_Your objective_
Reproduce verbatim the final portion of the material below, from the line containing "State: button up" through its last line, and nothing else.

* Start *

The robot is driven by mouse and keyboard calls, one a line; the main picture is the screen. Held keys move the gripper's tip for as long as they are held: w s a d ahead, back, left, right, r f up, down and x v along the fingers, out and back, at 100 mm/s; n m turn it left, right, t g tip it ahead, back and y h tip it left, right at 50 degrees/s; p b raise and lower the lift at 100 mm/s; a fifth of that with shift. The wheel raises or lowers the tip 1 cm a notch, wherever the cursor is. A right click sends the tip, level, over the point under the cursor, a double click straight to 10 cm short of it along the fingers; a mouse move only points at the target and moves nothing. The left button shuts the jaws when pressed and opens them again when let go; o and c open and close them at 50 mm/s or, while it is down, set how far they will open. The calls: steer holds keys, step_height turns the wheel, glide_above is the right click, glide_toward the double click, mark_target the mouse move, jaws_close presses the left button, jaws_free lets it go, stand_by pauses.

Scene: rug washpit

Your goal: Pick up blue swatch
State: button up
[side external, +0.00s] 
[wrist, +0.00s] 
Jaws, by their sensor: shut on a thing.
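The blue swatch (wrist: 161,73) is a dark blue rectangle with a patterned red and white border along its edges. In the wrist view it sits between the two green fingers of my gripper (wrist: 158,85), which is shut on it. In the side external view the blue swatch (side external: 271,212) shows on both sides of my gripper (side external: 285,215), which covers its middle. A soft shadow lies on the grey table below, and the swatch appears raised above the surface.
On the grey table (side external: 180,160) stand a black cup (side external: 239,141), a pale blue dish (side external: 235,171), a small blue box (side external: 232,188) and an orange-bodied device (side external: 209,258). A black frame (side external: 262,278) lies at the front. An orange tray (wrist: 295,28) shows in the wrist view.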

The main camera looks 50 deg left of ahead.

* End *

_Solution to this exercise_
State: button up
[side external, +0.00s] 
[wrist, +0.00s] 
Jaws, by their sensor: shut on a thing.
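The blue swatch (wrist: 161,73) is a dark blue rectangle with a patterned red and white border along its edges. In the wrist view it sits between the two green fingers of my gripper (wrist: 158,85), which is shut on it. In the side external view the blue swatch (side external: 271,212) shows on both sides of my gripper (side external: 285,215), which covers its middle. A soft shadow lies on the grey table below, and the swatch appears raised above the surface.
On the grey table (side external: 180,160) stand a black cup (side external: 239,141), a pale blue dish (side external: 235,171), a small blue box (side external: 232,188) and an orange-bodied device (side external: 209,258). A black frame (side external: 262,278) lies at the front. An orange tray (wrist: 295,28) shows in the wrist view.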

The main camera looks 50 deg left of ahead.

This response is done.